On Friday, Earth Day, Chester County officials plan to cut the ribbon on a new section of trail running along the Schuylkill River.

The public is invited to the event, hosted by the Chester County Commissioners and Chester County Parks and Preservation staff, which begins at 2 p.m. at 500 Fricks Lock Road in Pottstown.

This is part of Chester County’s final phase of trail development – a $6 million, four-mile paved extension that takes the Schuylkill River Trail from Linfield Road at Parker Ford to the new Route 422 Bridge crossing of the Schuylkill River at the Montgomery County border, officials said.  The four-mile extension will complete one of the priority “puzzle pieces”, helping fill a gap in the nearly 60 miles of trail connecting Reading to Philadelphia.

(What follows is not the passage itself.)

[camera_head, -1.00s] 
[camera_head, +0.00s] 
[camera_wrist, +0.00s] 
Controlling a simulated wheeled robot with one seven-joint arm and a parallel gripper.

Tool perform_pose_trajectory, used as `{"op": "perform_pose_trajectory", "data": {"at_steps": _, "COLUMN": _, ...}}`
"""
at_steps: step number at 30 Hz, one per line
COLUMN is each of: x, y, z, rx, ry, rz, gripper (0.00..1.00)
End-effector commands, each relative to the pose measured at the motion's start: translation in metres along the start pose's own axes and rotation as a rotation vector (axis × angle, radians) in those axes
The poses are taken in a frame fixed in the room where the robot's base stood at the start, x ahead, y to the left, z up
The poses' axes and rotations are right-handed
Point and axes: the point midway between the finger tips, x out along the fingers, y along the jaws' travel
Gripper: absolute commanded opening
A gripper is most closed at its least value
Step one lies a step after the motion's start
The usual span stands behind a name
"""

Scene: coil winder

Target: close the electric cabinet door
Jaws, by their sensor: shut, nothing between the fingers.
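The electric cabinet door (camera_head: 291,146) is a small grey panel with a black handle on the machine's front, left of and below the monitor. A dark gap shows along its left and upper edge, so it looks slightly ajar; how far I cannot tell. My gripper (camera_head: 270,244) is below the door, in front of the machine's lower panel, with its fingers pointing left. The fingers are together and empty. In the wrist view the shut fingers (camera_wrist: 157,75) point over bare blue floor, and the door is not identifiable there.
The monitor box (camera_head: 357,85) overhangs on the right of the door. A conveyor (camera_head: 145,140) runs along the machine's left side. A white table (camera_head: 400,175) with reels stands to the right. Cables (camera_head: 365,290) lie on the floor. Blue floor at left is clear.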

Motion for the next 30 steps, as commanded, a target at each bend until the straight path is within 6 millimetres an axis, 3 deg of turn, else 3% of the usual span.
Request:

With the completion of this phase, the Chester County Section of the Schuylkill River Trail will parallel the Schuylkill River from the Route 422 Bridge at Pottstown, south to the Route 29 Bridge into Mont Clare, a distance of approximately 12 miles.

Chester County Commissioners Josh Maxwell and Michelle Kichline, along with state DCNR Deputy Secretary Mike Walsh, PennDOT District 6-0 Acting Executive Lou Belmonte, Bicycle Coalition of Greater Philadelphia Executive Director Sarah Clark Stuart, and East Coventry Township Supervisor Chair Ray Kolb are expected to comment.

According to the Schuylkill Greenways group, there are about 75 miles of the trail, which starts in Philadelphia and will run to Schuylkill County, completed.

Following the program and ribbon cutting, you can cycle or walk a portion of the trail south of Fricks Lock Village, or complete a guided tour of Fricks Lock Village hosted by the East Coventry Township Historical Commission.